──────── Input records ────────
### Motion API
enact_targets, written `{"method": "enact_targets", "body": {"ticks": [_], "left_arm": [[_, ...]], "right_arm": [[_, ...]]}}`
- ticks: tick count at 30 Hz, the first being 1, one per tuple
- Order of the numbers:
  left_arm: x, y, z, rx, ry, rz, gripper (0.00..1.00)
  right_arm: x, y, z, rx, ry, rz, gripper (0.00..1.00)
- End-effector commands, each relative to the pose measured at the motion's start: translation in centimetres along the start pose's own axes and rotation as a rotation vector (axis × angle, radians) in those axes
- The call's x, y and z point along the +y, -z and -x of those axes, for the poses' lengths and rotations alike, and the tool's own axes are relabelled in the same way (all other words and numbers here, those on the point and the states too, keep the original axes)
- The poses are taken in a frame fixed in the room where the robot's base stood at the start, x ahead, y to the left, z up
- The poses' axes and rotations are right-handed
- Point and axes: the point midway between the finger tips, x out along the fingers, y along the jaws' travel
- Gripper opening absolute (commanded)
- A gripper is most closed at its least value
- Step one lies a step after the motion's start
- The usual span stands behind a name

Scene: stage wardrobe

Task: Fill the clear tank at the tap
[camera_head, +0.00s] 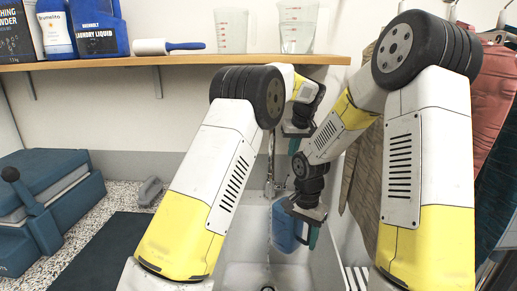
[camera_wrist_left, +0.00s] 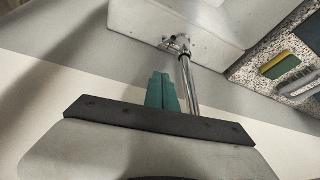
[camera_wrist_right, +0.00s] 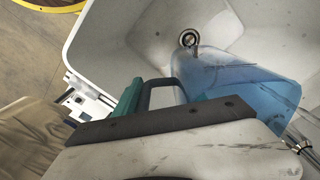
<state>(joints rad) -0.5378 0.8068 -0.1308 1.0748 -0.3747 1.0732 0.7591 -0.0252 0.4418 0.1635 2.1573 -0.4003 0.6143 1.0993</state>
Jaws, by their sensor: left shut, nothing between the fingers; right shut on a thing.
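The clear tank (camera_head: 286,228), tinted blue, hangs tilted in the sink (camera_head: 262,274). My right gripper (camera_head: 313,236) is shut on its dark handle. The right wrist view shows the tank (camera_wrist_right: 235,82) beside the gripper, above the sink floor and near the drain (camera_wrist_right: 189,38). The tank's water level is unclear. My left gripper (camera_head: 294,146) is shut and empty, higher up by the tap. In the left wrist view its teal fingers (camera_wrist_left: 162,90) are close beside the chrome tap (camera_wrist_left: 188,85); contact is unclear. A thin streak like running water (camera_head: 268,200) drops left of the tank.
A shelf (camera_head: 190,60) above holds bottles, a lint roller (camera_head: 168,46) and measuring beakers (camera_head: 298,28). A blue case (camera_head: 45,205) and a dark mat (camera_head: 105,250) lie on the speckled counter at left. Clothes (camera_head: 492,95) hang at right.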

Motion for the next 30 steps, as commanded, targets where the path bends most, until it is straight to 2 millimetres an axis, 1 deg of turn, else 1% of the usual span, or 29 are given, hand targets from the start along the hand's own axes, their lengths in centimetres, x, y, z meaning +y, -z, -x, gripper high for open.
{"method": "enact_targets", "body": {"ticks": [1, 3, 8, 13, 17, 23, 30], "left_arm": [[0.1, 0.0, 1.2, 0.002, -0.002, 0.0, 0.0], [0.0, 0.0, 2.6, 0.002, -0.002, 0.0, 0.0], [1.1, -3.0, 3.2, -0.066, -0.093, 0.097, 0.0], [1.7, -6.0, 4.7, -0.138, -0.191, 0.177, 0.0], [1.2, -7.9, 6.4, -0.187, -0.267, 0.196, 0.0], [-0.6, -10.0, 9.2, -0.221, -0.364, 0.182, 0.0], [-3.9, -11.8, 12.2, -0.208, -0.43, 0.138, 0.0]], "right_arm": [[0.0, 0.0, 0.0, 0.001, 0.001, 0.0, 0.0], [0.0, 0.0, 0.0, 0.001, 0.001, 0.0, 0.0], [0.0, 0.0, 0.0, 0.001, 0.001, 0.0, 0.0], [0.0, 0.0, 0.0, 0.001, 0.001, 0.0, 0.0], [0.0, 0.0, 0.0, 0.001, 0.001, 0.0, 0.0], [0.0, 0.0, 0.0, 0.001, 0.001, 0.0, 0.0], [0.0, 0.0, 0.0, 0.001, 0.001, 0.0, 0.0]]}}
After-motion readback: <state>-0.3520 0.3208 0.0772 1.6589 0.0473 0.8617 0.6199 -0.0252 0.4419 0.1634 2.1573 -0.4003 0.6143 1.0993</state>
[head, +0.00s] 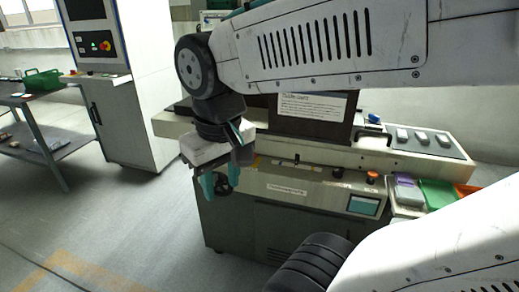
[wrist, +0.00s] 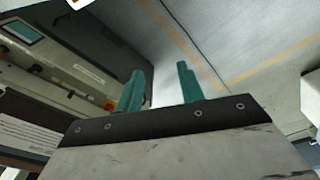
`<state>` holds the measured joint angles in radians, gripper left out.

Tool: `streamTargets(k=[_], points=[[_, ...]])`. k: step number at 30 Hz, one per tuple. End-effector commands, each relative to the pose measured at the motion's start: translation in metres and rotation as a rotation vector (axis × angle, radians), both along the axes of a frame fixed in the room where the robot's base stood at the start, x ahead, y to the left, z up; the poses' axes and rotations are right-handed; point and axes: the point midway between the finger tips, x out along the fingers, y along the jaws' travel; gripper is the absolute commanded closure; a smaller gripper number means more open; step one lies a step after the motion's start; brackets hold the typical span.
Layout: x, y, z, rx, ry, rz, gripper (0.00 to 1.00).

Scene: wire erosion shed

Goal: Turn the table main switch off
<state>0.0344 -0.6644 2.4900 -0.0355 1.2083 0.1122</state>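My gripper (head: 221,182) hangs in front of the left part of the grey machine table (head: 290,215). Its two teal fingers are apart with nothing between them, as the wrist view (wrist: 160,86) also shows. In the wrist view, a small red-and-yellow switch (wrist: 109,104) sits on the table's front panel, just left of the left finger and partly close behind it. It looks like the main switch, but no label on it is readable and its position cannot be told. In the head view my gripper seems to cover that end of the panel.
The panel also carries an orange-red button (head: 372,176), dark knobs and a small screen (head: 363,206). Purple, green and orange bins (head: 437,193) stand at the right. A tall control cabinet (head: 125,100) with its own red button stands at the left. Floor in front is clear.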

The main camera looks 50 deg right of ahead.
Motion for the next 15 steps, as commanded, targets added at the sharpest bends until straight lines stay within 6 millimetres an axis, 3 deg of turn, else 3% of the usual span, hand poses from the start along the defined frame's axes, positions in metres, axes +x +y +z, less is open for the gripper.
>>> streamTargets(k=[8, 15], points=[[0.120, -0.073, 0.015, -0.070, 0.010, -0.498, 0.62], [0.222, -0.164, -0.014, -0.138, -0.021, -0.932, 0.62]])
────────
# Task instructions
Nothing but the lines from the one containing "- A gripper is most closed at its least value" through the one containing "<state>(joints rad) -0.5378" should be written out, exactly and with both ends. Pictures are left out.

# Right answer
- A gripper is most closed at its least value
- Step one lies a step after the motion's start
- The usual span stands behind a name

Scene: stage wardrobe

Task: Fill the clear tank at the tap
[camera_head, +0.00s] 
[camera_wrist_left, +0.00s] 
[camera_wrist_right, +0.00s] 
<state>(joints rad) -0.5378 0.8068 -0.1308 1.0748 -0.3747 1.0732 0.7591 -0.0252 0.4418 0.1635 2.1573 -0.4003 0.6143 1.0993</state>

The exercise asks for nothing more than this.